State charity officials weigh in on .org registry proposed sale
The National Association of State Charity Officials (NASCO) sent a letter expressing significant concerns about the proposed sale of the nonprofit Public Interest Registry to a private equity firm that would have “an obligation … to maximize profits for its” investors. NASCO’S letter lays out several problems with the sale of the .org registry, including the loss of transparency and public accountability. The letter itself does not halt the proposed sale, but it does show that state charity regulators have serious concerns about this transaction. The state charity officials join the growing list of entities who expressed objections to the proposed conversion of this nonprofit to a for-profit entity, including Nonprofit New York, the National Council of Nonprofits, the United Nations Human Rights Council and members of Congress.


Proposed state budget would require new donor disclosures for 501(c)(3)s. S7505/A9505,
Part UU would require nonprofits registered with the Charities Bureau under Art. 7-A of the Executive Law (ie. those that are registered to solicit charitable funds) to file their CHAR 500 (including the IRS 990 and all attachments) with the state Tax Department, which in turn will make the information public on its website. Consistent with longstanding principles of donor confidentiality, currently both the Charities Bureau and IRS strictly protect the donor information contained in Schedule B of the 990. Nonprofit New York and the Lawyers Alliance for New York circulated a legislative memo in opposition to several state legislators in Albany the week of February 3rd.
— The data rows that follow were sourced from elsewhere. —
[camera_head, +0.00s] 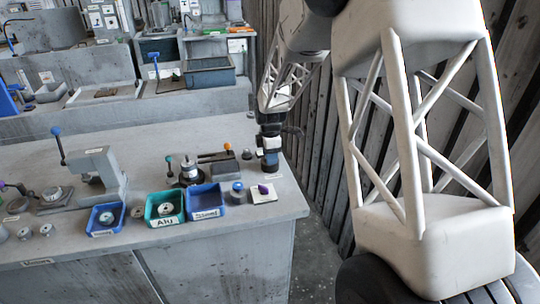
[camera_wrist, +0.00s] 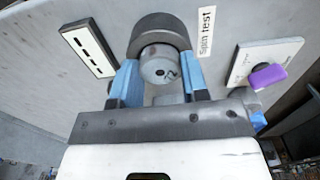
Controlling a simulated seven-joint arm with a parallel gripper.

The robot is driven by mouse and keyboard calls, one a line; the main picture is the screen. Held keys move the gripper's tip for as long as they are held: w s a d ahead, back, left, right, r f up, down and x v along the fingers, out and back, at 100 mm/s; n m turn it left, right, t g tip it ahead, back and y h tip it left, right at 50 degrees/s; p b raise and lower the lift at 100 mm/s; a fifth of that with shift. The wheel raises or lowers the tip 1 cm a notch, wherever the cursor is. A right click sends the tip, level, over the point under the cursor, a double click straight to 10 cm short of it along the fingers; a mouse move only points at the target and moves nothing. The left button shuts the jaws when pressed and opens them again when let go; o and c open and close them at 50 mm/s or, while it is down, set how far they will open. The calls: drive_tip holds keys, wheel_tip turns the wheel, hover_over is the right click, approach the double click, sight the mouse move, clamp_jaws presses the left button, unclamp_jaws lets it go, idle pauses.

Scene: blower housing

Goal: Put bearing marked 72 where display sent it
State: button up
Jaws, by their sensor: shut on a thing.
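My gripper (camera_head: 270,163) is over the right end of the bench, pointing down. In the wrist view my gripper (camera_wrist: 160,78) has its blue fingers shut on a round grey metal piece (camera_wrist: 158,64). A small dark mark shows on its face, too small to read surely. A dark thick ring (camera_wrist: 160,28) shows just beyond the held piece, beside a label reading "Spin test" (camera_wrist: 206,31). I cannot tell whether the piece touches the ring. Other round metal pieces sit in a blue tray (camera_head: 93,228) and a green tray (camera_head: 151,219) labelled "Aly".
A second blue tray (camera_head: 205,189) looks empty. A white plate with a purple knob (camera_wrist: 268,76) and a white plate with black slots (camera_wrist: 88,48) flank the ring. A blue-topped cylinder (camera_head: 237,190) stands near the front edge. A lever press (camera_head: 105,170) stands at left.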

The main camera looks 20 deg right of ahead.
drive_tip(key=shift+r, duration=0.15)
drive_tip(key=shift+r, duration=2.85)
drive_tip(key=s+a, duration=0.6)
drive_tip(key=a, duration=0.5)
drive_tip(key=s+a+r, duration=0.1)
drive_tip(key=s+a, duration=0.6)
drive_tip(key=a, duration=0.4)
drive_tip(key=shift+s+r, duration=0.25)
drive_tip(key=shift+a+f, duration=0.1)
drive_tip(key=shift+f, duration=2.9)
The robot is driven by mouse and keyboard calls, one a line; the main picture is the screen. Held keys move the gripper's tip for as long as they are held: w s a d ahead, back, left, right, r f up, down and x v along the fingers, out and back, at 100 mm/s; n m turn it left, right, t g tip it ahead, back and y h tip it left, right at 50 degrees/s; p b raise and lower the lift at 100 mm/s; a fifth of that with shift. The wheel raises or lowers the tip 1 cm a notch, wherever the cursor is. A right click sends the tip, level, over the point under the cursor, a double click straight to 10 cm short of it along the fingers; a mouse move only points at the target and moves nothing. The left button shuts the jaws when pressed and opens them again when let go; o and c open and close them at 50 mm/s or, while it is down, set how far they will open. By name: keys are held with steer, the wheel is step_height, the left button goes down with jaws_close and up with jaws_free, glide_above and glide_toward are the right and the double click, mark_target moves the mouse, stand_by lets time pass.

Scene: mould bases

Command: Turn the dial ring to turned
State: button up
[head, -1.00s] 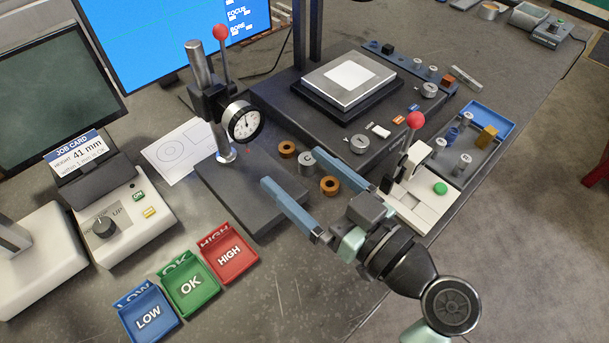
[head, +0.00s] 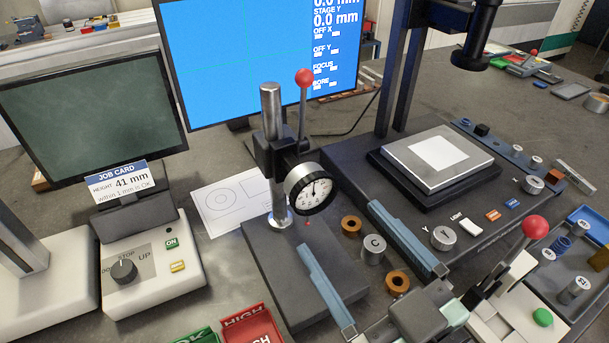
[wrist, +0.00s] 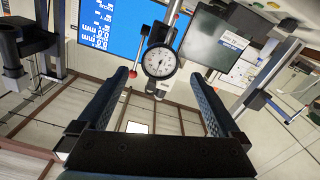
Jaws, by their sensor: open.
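The dial gauge (head: 310,189) with its dark ring around a white face is mounted on a metal post (head: 274,150) above a dark base plate (head: 300,285). A red-knobbed lever (head: 304,78) rises beside it. In the wrist view the dial gauge (wrist: 160,62) is ahead, between and beyond my fingertips. My gripper (head: 340,232) is open and empty, in front of and below the dial, with its two blue fingers spread. In the wrist view my gripper (wrist: 163,80) also shows nothing between its fingers. The fingers look apart from the dial ring.
Two orange rings (head: 397,283) and a metal cylinder marked C (head: 373,250) stand near my fingers. A dark stage (head: 450,205) with knobs is at right, and a red-knobbed fixture (head: 536,227) beyond my wrist. A control box (head: 150,270) stands at left; a red bin (head: 252,328) is at the front.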

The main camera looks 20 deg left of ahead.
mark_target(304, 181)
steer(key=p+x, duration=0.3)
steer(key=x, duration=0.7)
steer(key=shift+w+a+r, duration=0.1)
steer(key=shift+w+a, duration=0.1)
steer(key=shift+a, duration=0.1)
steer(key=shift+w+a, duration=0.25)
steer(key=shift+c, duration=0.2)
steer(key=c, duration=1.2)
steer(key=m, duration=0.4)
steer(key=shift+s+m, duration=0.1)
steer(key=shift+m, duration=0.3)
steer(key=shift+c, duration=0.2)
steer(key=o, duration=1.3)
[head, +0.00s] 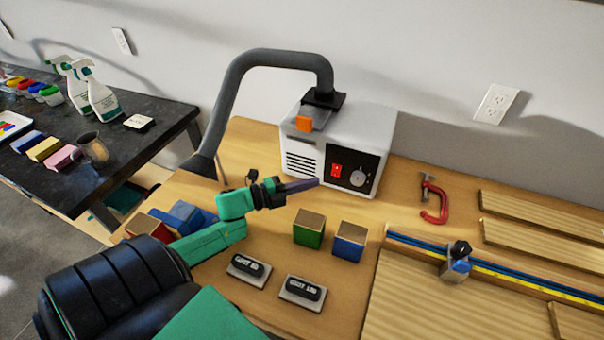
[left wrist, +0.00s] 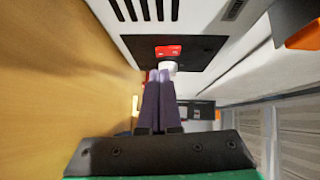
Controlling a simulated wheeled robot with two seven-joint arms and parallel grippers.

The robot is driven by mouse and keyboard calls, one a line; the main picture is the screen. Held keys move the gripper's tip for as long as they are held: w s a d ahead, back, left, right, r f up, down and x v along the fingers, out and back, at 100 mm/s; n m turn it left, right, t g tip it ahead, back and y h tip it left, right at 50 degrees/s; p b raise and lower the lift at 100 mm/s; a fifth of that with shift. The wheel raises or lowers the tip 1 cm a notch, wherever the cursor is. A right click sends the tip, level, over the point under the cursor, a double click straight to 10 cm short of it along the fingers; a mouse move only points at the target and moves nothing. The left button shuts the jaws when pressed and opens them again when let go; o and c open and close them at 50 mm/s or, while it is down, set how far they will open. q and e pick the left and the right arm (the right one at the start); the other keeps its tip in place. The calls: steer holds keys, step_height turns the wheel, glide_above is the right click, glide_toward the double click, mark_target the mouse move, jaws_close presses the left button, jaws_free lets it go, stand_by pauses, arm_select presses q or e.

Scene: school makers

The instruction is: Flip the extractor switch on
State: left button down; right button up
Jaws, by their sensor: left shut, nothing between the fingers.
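The extractor (head: 355,135) is a white box with a grey hose, standing on the wooden bench. Its black front panel (head: 346,186) carries a red switch (head: 337,170) and a round grey knob (head: 358,177). My left gripper (head: 317,183) is shut and empty, its fingertips close in front of the panel, just below and left of the switch in the head view. In the left wrist view the red switch (left wrist: 168,51) shows just beyond the fingertips (left wrist: 160,75), with a pale round part between them. I cannot tell whether the fingers touch the panel. My right gripper is not in view.
Green (head: 309,228) and blue (head: 349,241) wood-topped blocks stand in front of the extractor. Two labelled black-handled pieces (head: 302,292) lie nearer. A red clamp (head: 435,204) and wooden boards (head: 540,243) lie to the right. A dark table (head: 150,112) stands at left.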

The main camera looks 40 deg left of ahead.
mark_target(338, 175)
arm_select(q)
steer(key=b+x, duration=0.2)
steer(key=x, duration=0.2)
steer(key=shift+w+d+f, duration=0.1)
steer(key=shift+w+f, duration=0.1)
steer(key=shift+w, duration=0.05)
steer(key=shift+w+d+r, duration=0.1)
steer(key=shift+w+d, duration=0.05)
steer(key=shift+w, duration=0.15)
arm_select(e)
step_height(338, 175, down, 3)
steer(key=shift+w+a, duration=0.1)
Updated City-level “State of the Sector” data
On February 6, 2020, Nonprofit New York, in collaboration with the Baruch Center for Nonprofit Management and Strategy released updated “state of the sector” data. There are currently 46,595 registered nonprofits in New York City. The top five nonprofit types are (in order of volume): religious, philanthropic and volunteerism, arts and culture, education, and human services. Nonprofits in New York City account for 16% of the private workforce.